STATED EXERCISE
Look for the word "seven" in each line and report the count of matching lines, with nothing added.

--- Start of RECORDS FOR THE EXERCISE ---

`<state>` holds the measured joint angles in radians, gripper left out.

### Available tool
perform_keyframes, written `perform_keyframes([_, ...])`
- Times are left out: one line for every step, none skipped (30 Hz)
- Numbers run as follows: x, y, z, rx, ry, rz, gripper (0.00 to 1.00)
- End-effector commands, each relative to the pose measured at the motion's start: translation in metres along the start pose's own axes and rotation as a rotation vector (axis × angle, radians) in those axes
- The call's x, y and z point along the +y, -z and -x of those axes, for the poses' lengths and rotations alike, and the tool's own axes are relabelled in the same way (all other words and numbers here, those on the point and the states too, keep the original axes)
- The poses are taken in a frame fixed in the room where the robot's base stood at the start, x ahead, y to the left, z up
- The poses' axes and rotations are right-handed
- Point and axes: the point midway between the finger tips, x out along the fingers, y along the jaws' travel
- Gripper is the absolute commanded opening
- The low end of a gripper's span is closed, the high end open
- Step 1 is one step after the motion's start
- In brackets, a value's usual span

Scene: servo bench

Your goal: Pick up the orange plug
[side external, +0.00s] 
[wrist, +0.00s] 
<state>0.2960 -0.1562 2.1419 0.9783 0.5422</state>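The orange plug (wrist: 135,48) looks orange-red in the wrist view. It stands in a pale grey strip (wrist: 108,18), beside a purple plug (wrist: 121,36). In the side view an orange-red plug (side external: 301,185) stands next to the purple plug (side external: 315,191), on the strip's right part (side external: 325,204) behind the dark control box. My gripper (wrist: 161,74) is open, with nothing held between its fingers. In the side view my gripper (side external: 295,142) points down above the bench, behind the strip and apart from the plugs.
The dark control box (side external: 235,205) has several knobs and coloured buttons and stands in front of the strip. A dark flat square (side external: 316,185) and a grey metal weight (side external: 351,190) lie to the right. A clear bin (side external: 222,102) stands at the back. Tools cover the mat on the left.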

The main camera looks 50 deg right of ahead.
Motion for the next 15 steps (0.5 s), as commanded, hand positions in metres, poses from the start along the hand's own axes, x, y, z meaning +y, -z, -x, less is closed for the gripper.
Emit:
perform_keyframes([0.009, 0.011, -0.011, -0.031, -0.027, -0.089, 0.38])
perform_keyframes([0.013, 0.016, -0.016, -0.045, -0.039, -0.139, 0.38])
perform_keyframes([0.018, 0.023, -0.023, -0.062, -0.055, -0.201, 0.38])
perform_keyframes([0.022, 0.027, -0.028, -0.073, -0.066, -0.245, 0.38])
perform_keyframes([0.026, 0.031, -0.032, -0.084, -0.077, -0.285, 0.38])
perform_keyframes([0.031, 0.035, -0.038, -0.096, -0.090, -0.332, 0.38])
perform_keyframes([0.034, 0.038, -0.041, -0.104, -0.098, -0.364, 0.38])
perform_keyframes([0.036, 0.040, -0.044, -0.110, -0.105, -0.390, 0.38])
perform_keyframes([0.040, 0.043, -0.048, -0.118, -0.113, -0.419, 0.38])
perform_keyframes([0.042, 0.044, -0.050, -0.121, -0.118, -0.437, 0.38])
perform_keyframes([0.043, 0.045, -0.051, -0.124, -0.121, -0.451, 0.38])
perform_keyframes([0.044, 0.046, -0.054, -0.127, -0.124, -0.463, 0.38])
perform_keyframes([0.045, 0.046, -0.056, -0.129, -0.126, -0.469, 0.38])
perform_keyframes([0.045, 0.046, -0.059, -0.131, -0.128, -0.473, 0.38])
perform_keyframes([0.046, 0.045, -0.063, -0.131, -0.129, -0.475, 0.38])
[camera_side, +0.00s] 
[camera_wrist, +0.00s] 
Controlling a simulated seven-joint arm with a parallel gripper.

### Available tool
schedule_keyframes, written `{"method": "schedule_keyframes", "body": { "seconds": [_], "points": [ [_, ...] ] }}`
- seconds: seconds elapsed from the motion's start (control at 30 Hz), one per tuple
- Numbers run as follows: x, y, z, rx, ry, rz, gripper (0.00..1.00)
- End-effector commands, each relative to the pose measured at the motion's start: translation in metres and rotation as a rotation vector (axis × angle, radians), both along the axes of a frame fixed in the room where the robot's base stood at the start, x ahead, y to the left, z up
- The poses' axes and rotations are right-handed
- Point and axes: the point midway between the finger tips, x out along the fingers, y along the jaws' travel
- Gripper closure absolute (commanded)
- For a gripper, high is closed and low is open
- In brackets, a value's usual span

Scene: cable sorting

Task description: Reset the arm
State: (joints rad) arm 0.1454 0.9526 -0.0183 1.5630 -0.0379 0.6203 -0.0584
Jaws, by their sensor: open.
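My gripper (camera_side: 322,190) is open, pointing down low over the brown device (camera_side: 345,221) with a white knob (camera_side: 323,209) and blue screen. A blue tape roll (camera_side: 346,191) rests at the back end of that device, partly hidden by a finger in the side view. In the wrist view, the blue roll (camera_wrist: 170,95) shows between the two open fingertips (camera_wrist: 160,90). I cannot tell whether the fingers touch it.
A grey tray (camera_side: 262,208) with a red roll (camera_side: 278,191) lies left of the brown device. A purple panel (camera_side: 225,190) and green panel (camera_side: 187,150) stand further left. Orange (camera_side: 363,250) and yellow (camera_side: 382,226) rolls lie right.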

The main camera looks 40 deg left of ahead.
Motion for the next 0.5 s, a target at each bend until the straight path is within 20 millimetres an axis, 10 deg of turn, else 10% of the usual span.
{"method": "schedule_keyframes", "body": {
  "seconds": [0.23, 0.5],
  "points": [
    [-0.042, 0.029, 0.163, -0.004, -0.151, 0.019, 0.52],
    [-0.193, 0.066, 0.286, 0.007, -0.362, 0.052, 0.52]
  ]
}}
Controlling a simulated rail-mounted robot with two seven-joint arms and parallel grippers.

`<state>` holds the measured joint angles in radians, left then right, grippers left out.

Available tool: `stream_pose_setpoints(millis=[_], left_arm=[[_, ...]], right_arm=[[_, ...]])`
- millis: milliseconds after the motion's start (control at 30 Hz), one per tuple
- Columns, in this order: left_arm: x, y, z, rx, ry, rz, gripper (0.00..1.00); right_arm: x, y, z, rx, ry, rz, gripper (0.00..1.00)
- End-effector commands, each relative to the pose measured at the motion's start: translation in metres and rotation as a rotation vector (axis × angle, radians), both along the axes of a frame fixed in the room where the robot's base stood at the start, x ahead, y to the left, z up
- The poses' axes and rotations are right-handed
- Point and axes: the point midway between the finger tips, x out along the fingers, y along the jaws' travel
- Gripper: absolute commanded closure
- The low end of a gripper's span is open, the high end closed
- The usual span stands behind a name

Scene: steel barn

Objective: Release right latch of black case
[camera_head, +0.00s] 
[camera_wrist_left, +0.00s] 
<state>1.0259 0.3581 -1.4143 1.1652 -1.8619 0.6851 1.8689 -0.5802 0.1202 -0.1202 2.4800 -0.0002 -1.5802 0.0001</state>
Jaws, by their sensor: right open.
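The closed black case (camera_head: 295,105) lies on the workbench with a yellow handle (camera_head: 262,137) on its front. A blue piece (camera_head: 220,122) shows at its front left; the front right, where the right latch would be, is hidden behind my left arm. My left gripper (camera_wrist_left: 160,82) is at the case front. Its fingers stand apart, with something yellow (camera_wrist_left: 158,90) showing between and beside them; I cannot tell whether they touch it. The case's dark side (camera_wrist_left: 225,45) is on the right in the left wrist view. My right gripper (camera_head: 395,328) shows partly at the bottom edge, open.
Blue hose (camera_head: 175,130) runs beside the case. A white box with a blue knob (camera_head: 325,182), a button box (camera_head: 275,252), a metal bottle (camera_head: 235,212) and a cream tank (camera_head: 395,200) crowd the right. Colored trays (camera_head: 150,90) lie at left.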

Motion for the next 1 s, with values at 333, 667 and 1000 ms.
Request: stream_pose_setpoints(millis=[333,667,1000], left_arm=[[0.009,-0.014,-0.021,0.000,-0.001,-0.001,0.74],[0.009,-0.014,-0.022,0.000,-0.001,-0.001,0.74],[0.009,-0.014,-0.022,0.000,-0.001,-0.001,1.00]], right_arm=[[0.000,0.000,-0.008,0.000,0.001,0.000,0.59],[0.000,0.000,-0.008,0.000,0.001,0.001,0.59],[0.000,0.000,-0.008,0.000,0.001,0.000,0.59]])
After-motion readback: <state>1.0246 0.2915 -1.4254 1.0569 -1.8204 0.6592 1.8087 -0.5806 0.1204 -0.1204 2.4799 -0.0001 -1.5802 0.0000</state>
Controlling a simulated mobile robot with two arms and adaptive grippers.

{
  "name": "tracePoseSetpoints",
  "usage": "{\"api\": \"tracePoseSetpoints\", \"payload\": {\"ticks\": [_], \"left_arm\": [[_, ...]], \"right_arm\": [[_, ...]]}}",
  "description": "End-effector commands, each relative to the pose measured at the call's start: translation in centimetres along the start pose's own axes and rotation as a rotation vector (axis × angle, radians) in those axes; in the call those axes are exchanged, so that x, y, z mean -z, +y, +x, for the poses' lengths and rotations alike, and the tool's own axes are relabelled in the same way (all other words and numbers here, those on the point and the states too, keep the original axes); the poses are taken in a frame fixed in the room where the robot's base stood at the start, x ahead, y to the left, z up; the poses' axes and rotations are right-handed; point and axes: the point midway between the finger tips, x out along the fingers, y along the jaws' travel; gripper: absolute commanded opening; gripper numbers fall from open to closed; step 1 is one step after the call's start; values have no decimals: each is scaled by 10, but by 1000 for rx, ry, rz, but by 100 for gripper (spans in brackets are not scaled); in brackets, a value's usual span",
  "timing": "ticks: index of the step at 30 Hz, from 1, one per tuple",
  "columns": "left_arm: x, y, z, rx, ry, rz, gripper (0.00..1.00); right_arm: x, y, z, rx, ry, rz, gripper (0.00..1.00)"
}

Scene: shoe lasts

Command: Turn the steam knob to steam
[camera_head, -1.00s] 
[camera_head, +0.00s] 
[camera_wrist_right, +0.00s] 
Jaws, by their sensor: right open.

--- End of RECORDS FOR THE EXERCISE ---

RESPONSE
2